Robot episode data
═══
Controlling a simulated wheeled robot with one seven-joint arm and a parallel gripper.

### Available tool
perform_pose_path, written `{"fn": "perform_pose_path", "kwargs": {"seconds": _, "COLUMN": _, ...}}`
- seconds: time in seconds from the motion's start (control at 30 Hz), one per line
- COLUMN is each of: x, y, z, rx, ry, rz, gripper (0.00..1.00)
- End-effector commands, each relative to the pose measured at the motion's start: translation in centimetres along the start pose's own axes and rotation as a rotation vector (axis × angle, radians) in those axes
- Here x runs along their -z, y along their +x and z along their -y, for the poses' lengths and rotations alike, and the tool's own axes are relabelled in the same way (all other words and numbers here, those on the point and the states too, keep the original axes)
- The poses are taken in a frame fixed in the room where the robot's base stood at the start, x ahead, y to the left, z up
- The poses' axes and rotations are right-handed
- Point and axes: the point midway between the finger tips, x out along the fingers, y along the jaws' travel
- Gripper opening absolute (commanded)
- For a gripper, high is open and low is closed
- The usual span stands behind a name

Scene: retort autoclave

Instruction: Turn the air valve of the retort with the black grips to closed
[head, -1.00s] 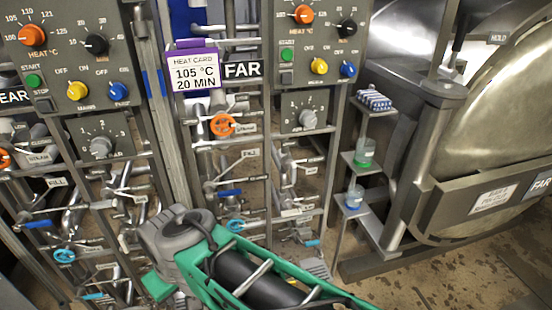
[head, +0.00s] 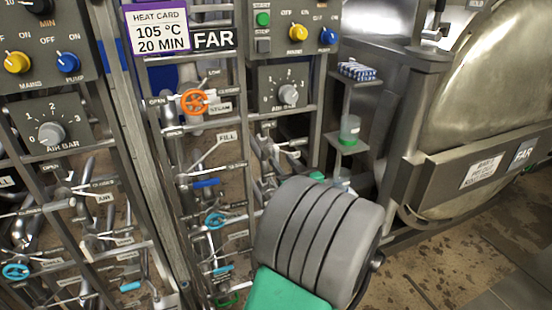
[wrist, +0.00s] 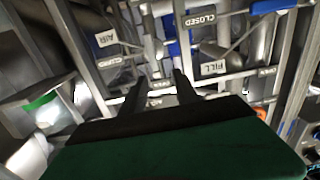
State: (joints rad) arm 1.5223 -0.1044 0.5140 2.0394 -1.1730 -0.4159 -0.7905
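In the wrist view my gripper (wrist: 160,84) shows two dark fingers standing apart, open, with nothing seen gripped between them. They point at the pipework of the panel marked FAR. An AIR label (wrist: 106,38) is up and left of the fingers, with metal rods beside it; I cannot tell the air valve's handle position. A CLOSED label (wrist: 200,20) is at the top, and a FILL label (wrist: 213,68) is right of the fingers. In the head view my own arm hides the gripper and part of this pipework. The metal retort (head: 480,90) is at right. Black grips are not clearly visible.
An orange steam wheel (head: 194,102) and a blue wheel (head: 215,220) are on the far panel. A heat card (head: 159,30) hangs above. A shelf stand with a green-based jar (head: 349,130) is right of the panel. Another AIR label (head: 105,198) is on the left panel.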

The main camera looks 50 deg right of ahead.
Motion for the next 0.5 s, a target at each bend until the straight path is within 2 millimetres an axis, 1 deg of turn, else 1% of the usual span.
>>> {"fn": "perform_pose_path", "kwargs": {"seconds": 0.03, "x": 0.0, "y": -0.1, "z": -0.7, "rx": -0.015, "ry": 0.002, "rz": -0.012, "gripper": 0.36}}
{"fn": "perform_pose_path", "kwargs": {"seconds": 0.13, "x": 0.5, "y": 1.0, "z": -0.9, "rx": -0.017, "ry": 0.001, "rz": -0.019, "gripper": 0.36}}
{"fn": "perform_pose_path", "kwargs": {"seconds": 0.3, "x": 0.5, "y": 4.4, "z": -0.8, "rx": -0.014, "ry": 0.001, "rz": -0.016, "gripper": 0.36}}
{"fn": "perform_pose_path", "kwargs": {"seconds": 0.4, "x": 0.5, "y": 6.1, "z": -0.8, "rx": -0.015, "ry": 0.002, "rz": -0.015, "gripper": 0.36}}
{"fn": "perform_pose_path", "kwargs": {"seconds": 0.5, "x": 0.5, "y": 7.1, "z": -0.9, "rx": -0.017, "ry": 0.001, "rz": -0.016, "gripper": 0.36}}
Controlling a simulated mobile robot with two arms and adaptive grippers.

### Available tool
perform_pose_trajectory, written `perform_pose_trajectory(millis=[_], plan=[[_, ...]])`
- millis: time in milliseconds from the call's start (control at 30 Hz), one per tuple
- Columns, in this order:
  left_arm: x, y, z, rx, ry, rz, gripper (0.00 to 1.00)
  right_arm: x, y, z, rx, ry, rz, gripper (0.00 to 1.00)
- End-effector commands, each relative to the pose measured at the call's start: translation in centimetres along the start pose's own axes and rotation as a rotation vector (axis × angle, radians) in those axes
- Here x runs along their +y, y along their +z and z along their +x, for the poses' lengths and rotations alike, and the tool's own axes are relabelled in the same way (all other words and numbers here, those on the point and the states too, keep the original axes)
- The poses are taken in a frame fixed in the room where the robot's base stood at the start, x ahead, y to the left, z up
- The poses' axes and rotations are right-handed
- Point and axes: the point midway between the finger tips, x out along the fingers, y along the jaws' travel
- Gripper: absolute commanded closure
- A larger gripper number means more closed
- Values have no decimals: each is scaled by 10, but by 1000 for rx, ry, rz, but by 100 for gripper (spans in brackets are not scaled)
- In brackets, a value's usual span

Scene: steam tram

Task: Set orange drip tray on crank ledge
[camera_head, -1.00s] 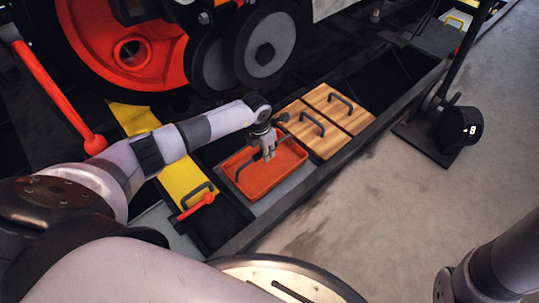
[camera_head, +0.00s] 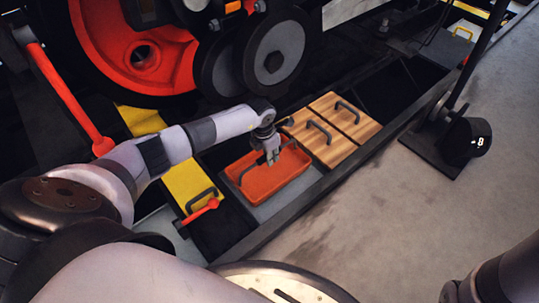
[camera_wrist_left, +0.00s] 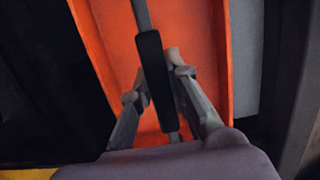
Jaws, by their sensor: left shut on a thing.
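The orange drip tray (camera_head: 252,189) is a shallow rectangular tray with a dark bar handle, at the centre of the head view. It is over a grey panel (camera_head: 292,190) in the trackside row; I cannot tell whether it touches the panel. My left gripper (camera_head: 272,159) reaches down into the tray and is shut on its handle. In the left wrist view, the fingers (camera_wrist_left: 160,95) sit on both sides of the dark grip, with the orange tray floor (camera_wrist_left: 205,40) behind. I cannot make out which surface is the crank ledge. My right gripper is out of view.
Wooden panels (camera_head: 322,141) with dark handles lie just right of the tray. A yellow panel (camera_head: 187,181) with a red-ended lever (camera_head: 203,211) is to its left. Red and grey wheels (camera_head: 276,54) stand behind. A dark post base (camera_head: 440,150) stands on concrete (camera_head: 370,215) at right.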

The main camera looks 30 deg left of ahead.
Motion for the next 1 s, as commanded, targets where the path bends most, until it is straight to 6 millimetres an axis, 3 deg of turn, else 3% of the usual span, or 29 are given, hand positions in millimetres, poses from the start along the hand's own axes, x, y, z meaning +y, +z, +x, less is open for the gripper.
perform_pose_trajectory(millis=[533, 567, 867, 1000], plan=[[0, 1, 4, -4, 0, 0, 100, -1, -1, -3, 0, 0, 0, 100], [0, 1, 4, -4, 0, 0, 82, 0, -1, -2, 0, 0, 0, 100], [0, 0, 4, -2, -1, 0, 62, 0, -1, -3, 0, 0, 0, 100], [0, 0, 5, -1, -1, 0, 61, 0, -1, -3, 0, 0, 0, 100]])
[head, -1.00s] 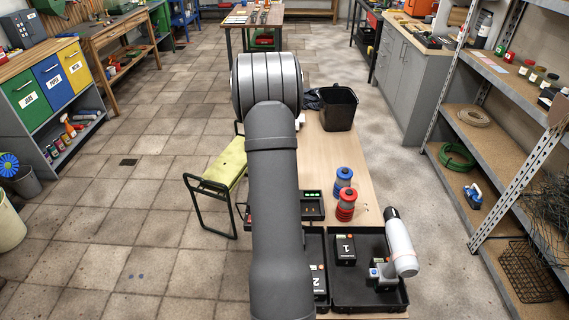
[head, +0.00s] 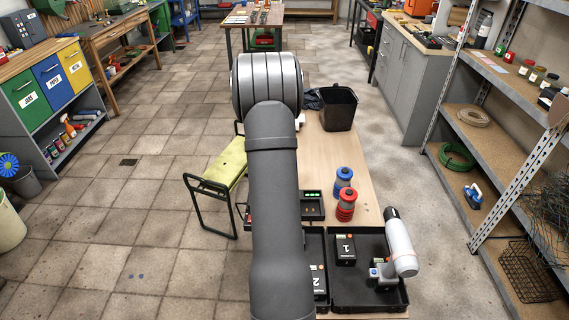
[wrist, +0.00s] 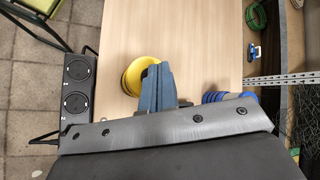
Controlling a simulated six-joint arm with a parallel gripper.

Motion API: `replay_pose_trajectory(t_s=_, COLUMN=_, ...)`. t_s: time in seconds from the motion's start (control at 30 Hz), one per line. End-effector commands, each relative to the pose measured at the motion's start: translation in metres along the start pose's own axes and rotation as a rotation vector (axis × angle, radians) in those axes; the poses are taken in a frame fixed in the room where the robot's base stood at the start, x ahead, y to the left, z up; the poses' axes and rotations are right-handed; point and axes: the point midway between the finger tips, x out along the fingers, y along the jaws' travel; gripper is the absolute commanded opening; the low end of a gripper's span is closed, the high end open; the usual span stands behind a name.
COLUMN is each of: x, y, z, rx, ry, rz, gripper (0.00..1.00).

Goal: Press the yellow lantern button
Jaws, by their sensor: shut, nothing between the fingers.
═══
> [SHORT EXERCISE]: Are you able to set down all the lines above exactly, without any pictures?

> [WRITTEN RESPONSE]:
Controlling a simulated wheeled robot with one seven-joint arm and a parallel gripper.

### Available tool
perform_pose_path, written `{"fn": "perform_pose_path", "kwargs": {"seconds": _, "COLUMN": _, ...}}`
- seconds: time in seconds from the motion's start (control at 30 Hz), one per line
- COLUMN is each of: x, y, z, rx, ry, rz, gripper (0.00..1.00)
- End-effector commands, each relative to the pose measured at the motion's start: translation in centimetres along the start pose's own axes and rotation as a rotation vector (axis × angle, radians) in those axes
- Here x runs along their -z, y along their +x and z along their -y, for the poses' lengths and rotations alike, and the tool's own axes are relabelled in the same way (all other words and numbers here, those on the point and the states too, keep the original axes)
- The poses are taken in a frame fixed in the room where the robot's base stood at the start, x ahead, y to the left, z up
- The poses' axes and rotations are right-handed
- Point and axes: the point midway between the finger tips, x out along the fingers, y along the jaws' travel
- Gripper opening absolute (commanded)
- For a gripper, high is open and low is closed
- The usual span stands behind a name

Scene: retort autoclave

Instruction: Turn the air valve of the retort with the black grips to closed
[head, -1.00s] 
[head, +0.00s] 
[wrist, +0.00s] 
State: (joints rad) arm 1.5223 -0.1044 0.5140 2.0394 -1.1730 -0.4159 -0.7905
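In the wrist view my gripper (wrist: 160,84) shows two dark fingers standing apart, open, with nothing seen gripped between them. They point at the pipework of the panel marked FAR. An AIR label (wrist: 106,38) is up and left of the fingers, with metal rods beside it; I cannot tell the air valve's handle position. A CLOSED label (wrist: 200,20) is at the top, and a FILL label (wrist: 213,68) is right of the fingers. In the head view my own arm hides the gripper and part of this pipework. The metal retort (head: 480,90) is at right. Black grips are not clearly visible.
An orange steam wheel (head: 194,102) and a blue wheel (head: 215,220) are on the far panel. A heat card (head: 159,30) hangs above. A shelf stand with a green-based jar (head: 349,130) is right of the panel. Another AIR label (head: 105,198) is on the left panel.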

The main camera looks 50 deg right of ahead.
Motion for the next 0.5 s, a target at each bend until the straight path is within 2 millimetres an axis, 1 deg of turn, else 1% of the usual span.
>>> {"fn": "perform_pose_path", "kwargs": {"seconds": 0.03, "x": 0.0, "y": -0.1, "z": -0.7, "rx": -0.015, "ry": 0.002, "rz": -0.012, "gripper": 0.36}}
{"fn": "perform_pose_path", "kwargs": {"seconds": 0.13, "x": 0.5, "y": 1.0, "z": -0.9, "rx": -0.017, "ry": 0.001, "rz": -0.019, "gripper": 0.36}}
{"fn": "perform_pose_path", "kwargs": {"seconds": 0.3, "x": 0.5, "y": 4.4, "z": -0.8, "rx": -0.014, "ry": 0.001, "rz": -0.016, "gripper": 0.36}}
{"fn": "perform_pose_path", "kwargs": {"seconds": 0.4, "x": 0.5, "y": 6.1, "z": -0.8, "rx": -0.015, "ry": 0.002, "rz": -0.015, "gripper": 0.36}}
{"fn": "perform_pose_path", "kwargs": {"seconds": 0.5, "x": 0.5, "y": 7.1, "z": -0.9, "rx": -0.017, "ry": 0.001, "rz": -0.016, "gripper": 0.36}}
Controlling a simulated mobile robot with two arms and adaptive grippers.

### Available tool
perform_pose_trajectory, written `perform_pose_trajectory(millis=[_], plan=[[_, ...]])`
- millis: time in milliseconds from the call's start (control at 30 Hz), one per tuple
- Columns, in this order:
  left_arm: x, y, z, rx, ry, rz, gripper (0.00 to 1.00)
  right_arm: x, y, z, rx, ry, rz, gripper (0.00 to 1.00)
- End-effector commands, each relative to the pose measured at the call's start: translation in centimetres along the start pose's own axes and rotation as a rotation vector (axis × angle, radians) in those axes
- Here x runs along their +y, y along their +z and z along their +x, for the poses' lengths and rotations alike, and the tool's own axes are relabelled in the same way (all other words and numbers here, those on the point and the states too, keep the original axes)
- The poses are taken in a frame fixed in the room where the robot's base stood at the start, x ahead, y to the left, z up
- The poses' axes and rotations are right-handed
- Point and axes: the point midway between the finger tips, x out along the fingers, y along the jaws' travel
- Gripper: absolute commanded closure
- A larger gripper number means more closed
- Values have no decimals: each is scaled by 10, but by 1000 for rx, ry, rz, but by 100 for gripper (spans in brackets are not scaled)
- In brackets, a value's usual span

Scene: steam tram

Task: Set orange drip tray on crank ledge
[camera_head, -1.00s] 
[camera_head, +0.00s] 
[camera_wrist_left, +0.00s] 
Jaws, by their sensor: left shut on a thing.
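The orange drip tray (camera_head: 252,189) is a shallow rectangular tray with a dark bar handle, at the centre of the head view. It is over a grey panel (camera_head: 292,190) in the trackside row; I cannot tell whether it touches the panel. My left gripper (camera_head: 272,159) reaches down into the tray and is shut on its handle. In the left wrist view, the fingers (camera_wrist_left: 160,95) sit on both sides of the dark grip, with the orange tray floor (camera_wrist_left: 205,40) behind. I cannot make out which surface is the crank ledge. My right gripper is out of view.
Wooden panels (camera_head: 322,141) with dark handles lie just right of the tray. A yellow panel (camera_head: 187,181) with a red-ended lever (camera_head: 203,211) is to its left. Red and grey wheels (camera_head: 276,54) stand behind. A dark post base (camera_head: 440,150) stands on concrete (camera_head: 370,215) at right.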

The main camera looks 30 deg left of ahead.
Motion for the next 1 s, as commanded, targets where the path bends most, until it is straight to 6 millimetres an axis, 3 deg of turn, else 3% of the usual span, or 29 are given, hand positions in millimetres, poses from the start along the hand's own axes, x, y, z meaning +y, +z, +x, less is open for the gripper.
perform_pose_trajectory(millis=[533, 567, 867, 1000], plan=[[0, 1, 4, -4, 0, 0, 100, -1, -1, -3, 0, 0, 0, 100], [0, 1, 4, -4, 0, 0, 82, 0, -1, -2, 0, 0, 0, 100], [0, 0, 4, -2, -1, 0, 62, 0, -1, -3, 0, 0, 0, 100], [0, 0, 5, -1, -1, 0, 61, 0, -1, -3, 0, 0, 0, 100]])
[head, -1.00s] 
[head, +0.00s] 
[wrist, +0.00s] 
Controlling a simulated six-joint arm with a parallel gripper.

Motion API: `replay_pose_trajectory(t_s=_, COLUMN=_, ...)`. t_s: time in seconds from the motion's start (control at 30 Hz), one per line. End-effector commands, each relative to the pose measured at the motion's start: translation in metres along the start pose's own axes and rotation as a rotation vector (axis × angle, radians) in those axes; the poses are taken in a frame fixed in the room where the robot's base stood at the start, x ahead, y to the left, z up; the poses' axes and rotations are right-handed; point and axes: the point midway between the finger tips, x out along the fingers, y along the jaws' travel; gripper is the absolute commanded opening; the low end of a gripper's span is closed, the high end open; the usual span stands behind a name.
COLUMN is each of: x, y, z, rx, ry, rz, gripper (0.00..1.00).

Goal: Press the yellow lantern button
Jaws, by their sensor: shut, nothing between the fingers.

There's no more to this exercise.